| INFORMATION SUPPLIED |
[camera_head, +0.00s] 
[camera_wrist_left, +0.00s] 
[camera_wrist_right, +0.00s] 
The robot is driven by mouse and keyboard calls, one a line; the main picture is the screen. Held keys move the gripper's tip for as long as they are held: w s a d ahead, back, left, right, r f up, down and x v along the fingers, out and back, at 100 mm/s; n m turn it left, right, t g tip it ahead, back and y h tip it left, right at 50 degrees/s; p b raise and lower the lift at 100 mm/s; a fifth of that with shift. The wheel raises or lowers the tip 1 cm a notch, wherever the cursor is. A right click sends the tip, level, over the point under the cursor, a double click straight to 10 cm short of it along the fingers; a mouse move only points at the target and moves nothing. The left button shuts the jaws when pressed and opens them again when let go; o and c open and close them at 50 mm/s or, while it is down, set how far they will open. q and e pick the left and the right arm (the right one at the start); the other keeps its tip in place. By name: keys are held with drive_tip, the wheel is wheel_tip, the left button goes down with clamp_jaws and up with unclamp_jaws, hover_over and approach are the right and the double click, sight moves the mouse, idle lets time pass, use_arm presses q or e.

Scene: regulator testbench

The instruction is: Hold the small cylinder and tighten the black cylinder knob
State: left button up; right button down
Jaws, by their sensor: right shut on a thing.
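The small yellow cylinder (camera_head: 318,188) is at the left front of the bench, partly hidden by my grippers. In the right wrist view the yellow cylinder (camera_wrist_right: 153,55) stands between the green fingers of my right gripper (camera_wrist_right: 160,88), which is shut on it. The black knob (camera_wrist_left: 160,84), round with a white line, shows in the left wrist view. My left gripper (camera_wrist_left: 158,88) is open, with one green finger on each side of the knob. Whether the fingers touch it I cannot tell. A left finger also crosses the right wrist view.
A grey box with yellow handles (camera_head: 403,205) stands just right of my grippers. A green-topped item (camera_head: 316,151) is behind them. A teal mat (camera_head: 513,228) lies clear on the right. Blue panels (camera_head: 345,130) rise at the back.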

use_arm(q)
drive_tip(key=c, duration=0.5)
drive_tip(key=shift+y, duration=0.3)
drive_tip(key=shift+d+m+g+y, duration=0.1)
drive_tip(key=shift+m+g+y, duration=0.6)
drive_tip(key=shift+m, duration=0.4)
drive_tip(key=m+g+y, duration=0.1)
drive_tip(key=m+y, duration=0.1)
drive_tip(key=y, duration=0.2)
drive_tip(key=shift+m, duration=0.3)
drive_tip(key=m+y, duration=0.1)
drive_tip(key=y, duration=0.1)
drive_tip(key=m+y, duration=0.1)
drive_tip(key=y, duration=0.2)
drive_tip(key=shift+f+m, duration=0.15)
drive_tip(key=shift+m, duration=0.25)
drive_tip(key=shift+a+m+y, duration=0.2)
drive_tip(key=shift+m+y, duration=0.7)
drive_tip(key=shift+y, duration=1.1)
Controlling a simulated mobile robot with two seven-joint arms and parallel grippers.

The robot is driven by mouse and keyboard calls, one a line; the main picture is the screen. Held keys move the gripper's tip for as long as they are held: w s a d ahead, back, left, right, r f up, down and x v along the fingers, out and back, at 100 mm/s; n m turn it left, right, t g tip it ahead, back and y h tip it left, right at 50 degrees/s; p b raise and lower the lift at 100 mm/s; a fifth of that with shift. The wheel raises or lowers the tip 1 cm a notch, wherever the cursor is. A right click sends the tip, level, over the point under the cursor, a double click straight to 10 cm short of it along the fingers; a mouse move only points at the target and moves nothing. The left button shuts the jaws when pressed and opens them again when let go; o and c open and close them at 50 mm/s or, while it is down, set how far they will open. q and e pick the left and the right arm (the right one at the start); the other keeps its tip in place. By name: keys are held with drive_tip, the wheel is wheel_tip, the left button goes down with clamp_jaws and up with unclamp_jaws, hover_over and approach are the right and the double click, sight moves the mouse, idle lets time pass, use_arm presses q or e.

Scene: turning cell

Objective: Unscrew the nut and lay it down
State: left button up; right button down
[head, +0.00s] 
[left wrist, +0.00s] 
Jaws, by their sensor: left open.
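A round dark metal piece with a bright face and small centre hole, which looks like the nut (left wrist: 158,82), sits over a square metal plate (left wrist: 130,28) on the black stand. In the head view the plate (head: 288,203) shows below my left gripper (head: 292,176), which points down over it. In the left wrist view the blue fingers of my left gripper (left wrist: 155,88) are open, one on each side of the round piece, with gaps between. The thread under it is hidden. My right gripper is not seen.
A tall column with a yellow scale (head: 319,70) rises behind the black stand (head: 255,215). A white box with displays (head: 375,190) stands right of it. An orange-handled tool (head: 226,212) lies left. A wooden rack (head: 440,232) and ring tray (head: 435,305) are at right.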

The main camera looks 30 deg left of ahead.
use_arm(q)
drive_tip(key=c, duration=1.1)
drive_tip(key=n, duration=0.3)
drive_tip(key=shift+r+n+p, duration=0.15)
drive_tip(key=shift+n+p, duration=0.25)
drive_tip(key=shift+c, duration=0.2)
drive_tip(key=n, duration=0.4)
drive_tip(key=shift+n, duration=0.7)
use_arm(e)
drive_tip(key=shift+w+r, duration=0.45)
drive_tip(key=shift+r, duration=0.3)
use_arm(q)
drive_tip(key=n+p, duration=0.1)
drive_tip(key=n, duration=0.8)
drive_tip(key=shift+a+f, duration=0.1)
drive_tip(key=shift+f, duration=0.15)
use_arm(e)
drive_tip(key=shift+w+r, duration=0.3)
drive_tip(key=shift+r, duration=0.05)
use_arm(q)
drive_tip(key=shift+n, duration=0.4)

| WORK INSTRUCTIONS |
Determine how many lines include the string "Scene". Give no answer but the number.

| SOLUTION |
2